Following the conventions of the Guidelines for Implementing DC in XML
at http://dublincore.org/documents/dc-xml-guidelines/
I imagine the record (omitting XML namespace declarations for brevity)
would look something like:
<my:cld>
<dc:identifier>http://example.org/mycoll</dc:identifier>
<dc:title xml:lang="en">My collection</dc:title>
<dc:title xml:lang="fr">Ma collection</dc:title>
<dc:description xml:lang="en">My collection is composed of...</dc:title>
<dc:description xml:lang="fr">Ma collection se compose de...</dc:title>
<!-- languages of items in collection -->
<dc:language xsi:type="dcterms:RFC3066">es</dc:language>
<dc:language xsi:type="dcterms:RFC3066">de</dc:language>
</my:cld>
And following Expressing QDC in RDF/XML
http://dublincore.org/documents/dcq-rdf-xml/, something like:
<rdf:RDF>
<rdf:Description rdf:about="http://example.org/mycoll">
<dc:title xml:lang="en">My collection</dc:title>
<dc:title xml:lang="fr">Ma collection</dc:title>
<dc:description xml:lang="en">My collection is composed of...</dc:title>
<dc:description xml:lang="fr">Ma collection se compose de...</dc:title>
<!-- languages of items in collection -->
<dc:language>
<dcterms:RFC3066>
<rdf:value>es</rdf:value>
</dcterms:RFC3066>
</dc:language>
<dc:language>
<dcterms:RFC3066>
<rdf:value>de</rdf:value>
</dcterms:RFC3066>
</dc:language>
</rdf:Description>
<rdf:RDF>
I used Spanish and German to highlight the differences between the
languages of the items in the collection and the languages of the
literal values in the metadata record but both pairs could be the same.
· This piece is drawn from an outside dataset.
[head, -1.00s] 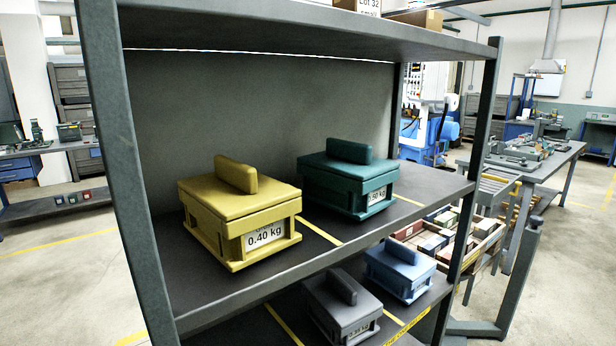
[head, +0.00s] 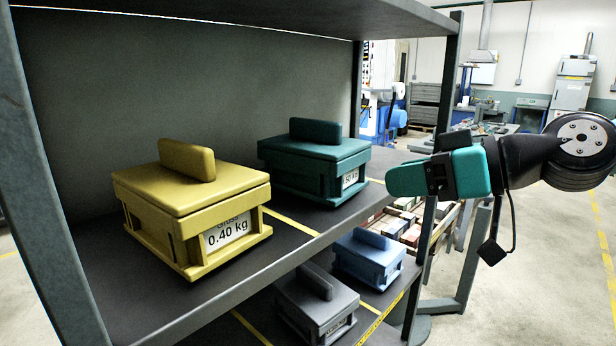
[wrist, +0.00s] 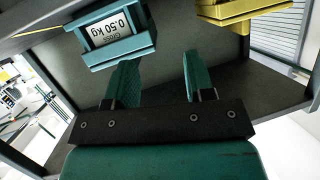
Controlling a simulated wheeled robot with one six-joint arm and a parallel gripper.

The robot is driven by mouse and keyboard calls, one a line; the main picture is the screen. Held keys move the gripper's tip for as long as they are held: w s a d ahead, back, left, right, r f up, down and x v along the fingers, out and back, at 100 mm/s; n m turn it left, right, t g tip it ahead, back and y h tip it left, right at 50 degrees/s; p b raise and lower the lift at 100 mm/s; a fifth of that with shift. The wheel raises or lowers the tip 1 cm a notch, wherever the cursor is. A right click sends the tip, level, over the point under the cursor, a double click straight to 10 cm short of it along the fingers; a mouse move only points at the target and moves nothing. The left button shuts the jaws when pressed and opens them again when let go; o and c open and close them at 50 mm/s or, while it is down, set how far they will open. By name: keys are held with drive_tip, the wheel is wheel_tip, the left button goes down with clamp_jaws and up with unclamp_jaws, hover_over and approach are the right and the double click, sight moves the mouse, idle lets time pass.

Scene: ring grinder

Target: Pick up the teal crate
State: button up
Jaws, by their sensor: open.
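The teal crate (head: 314,166) stands upright on the upper shelf, with a raised bar handle on its lid and a weight label on its front. In the wrist view the teal crate (wrist: 118,42) shows at the upper left, with a 0.50 kg label that appears upside down. My gripper (head: 408,180) is in front of the shelf, to the right of the teal crate and apart from it. In the wrist view my gripper (wrist: 158,85) shows two teal fingers spread apart with nothing between them.
A yellow crate (head: 190,215) labelled 0.40 kg stands left of the teal one on the same shelf (head: 290,248). A blue crate (head: 368,262) and a grey crate (head: 315,305) sit on the lower shelf. A shelf post (head: 445,80) rises at the right.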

So I think the grouping or filtering of the metadata elements by the
language of the values would be accomplished using the values of the
xml:lang attribute (or the language identifier of the literal in the RDF
graph), not the value of the dc:language metadata element.
Does that sound about right please?
> Or perhaps this something that should be handled in
> the application layer rather than in the metadata?
Pete
|